Поссе В.А. - (Воспоминания о Чехове)

В Ялте я пробыл дней десять. Каждый день виделся с Чеховым. Днем встречались на набережной и гуляли вместе. Вечером мы с Горьким приходили к нему на его виллу. Обыкновенно приходил и Миролюбов. С Чеховым я чувствовал себя легко и просто. Был он тихий и ласковый. Ни капли рисовки. Умные глаза смотрели внимательно, но не назойливо. Грусть сменялась усмешкой. Сам больной хлопотал о неимущих больных. Помню, особенно озабочен был судьбой какого-то чахоточного студента, приехавшего без всяких средств лечиться в Крым. С Чеховым жила его мать, маленькая, худенькая старушка, такая же тихая и ласковая, как сын. Видно было, что он любит и ценит ее.

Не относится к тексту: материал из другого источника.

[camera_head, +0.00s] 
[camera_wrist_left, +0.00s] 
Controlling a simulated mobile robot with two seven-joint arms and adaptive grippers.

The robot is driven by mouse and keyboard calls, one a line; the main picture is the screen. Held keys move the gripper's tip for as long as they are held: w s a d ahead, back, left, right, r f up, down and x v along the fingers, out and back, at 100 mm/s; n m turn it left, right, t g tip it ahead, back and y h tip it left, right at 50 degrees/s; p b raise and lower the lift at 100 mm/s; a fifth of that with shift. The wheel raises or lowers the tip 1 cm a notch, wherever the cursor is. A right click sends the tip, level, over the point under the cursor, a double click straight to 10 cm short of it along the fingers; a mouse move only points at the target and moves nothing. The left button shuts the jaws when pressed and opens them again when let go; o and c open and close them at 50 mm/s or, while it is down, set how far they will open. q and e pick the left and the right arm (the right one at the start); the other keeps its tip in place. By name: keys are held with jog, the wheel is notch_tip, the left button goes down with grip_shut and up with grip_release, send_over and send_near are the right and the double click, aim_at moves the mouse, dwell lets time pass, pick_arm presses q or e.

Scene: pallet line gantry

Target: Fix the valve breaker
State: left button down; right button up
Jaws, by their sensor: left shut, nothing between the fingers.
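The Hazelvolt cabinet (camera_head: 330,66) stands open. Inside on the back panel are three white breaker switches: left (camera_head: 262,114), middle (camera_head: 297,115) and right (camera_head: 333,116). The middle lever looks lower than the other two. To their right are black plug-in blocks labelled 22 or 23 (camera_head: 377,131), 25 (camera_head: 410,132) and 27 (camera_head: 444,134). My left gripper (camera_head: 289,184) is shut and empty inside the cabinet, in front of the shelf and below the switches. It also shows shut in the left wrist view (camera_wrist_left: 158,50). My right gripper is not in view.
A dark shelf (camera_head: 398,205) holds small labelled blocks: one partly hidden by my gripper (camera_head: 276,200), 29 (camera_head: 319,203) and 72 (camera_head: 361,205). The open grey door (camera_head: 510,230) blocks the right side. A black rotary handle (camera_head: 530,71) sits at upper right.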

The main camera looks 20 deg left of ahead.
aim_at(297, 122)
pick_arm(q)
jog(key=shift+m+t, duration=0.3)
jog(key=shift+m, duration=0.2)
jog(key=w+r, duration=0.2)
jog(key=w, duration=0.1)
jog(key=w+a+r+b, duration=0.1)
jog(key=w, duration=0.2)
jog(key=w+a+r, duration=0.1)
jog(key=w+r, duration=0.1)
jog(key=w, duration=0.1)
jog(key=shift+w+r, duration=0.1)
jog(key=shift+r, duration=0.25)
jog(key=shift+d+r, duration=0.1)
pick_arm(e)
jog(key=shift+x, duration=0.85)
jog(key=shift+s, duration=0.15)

Раза два мне пришлось побеседовать с Антоном Павловичем наедине. Не было ни Горького, ни Миролюбова и никого посторонних. Помню, сидел я у письменного стола, а Чехов в глубине комнаты в полумраке, на диване. Говорили об общественных настроениях, о литературе, о "Жизни". Потом беседа приобрела более интимный характер. Помолчали каждый со своими мыслями.

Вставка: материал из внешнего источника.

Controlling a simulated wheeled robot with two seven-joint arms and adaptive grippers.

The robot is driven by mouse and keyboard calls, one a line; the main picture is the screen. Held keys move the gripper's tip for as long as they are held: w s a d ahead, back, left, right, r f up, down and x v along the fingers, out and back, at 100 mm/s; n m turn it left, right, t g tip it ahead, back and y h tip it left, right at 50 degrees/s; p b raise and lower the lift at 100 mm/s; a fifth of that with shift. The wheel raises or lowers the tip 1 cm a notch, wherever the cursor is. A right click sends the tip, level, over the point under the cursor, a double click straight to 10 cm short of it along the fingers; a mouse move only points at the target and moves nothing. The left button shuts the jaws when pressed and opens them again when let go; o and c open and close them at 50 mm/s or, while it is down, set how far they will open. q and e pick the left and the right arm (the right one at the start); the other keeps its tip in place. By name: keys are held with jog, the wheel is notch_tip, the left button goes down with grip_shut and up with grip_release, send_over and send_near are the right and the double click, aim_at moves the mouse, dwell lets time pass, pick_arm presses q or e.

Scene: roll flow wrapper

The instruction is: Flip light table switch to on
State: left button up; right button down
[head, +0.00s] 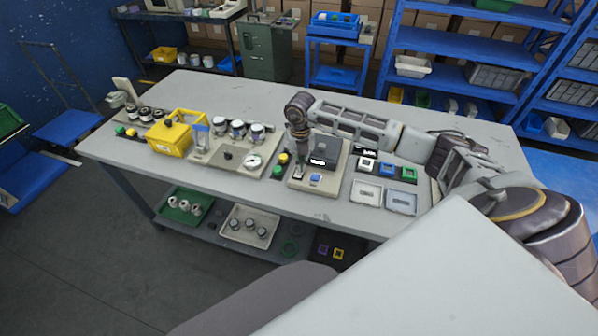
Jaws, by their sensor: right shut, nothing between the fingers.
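A beige panel (335,180) near the front edge of the long grey table carries a dark box (323,152) with a white label. A small switch (298,173) is at the panel's left, and a blue button (315,180) is to its right. My right arm reaches in from the right across the table. My right gripper (300,160) points down, shut and empty, just above the switch. I cannot tell whether it touches the switch, or which way the switch is set. My left gripper is out of view.
Left of the panel are green and yellow buttons (280,165), a gauge panel (230,157) and a yellow box (170,138). To the right are small coloured blocks (387,168) and two shallow trays (401,202). The table's front left is clear.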

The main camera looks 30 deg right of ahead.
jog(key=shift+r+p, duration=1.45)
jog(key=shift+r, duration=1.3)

- А что, Владимир Александрович, могли бы вы жениться на актрисе? - прервал молчание тихий голос Антона Павловича.

Вопрос застал меня врасплох, и я несколько неуверенно ответил:

- Право, не знаю, думаю, что мог бы.

- А я вот не могу! - И в голосе Чехова послышалась резкая нота, которой раньше я не замечал.

Видно, не без борьбы пришел Чехов к решению жениться на Книппер.

Интимная жизнь Чехова почти неизвестна. Опубликованные письма не вскрывают ее. Но, несомненно, она была сложная. Несомненно, до позднего брака с Книппер Чехов не раз не только увлекался, но и любил "горестно и трудно".

Только любивший человек мог написать "Даму с собачкой" и "О любви", где огнем сердца выжжены слова:

"Когда любишь, то в своих рассуждениях об этой любви нужно исходить от высшего, от более важного, чем счастье или несчастье, грех или добродетель в их ходячем смысле, или не нужно рассуждать вовсе".

Кажется, в тот же вечер Чехов сказал мне:

- Неверно, что с течением времени всякая любовь проходит. Нет, настоящая любовь не проходит, а приходит с течением времени. Не сразу, а постепенно постигаешь радость сближения с любимой женщиной. Это как с хорошим старым вином. Надо к нему привыкнуть, надо долго пить его, чтобы понять его прелесть.

Прекрасна, возвышенна мысль о любви, возрастающей с течением времени, но низменно сравнение женщины с вином. Смешение возвышенного с низменным - пошлость. Пошлость не была чужда Чехову. Да и кому она чужда?! Если бы в душе Чехова не смешивалось иногда возвышенное с низменным, то он этого бы смешения, этой пошлости не мог бы замечать и в душах других, а замечал он хорошо. [...]

Расспрашивал меня Чехов о Московском Художественном театре и о постановке "Дяди Вани", которую он тогда еще не видел.

- Как вам мой "Дядя Ваня" понравился? - спросил он между прочим.

Я сказал, что "Дядя Ваня" в постановке Художественного театра оставляет сильное впечатление.

- Не понимаю только, зачем вы заставляете дядю Ваню два раза стрелять в спину профессора Серебрякова? И неестественно выходит. Два раза Вишневский целится, стреляет почти в упор в широченную спину Лужского и хотя бы оцарапал!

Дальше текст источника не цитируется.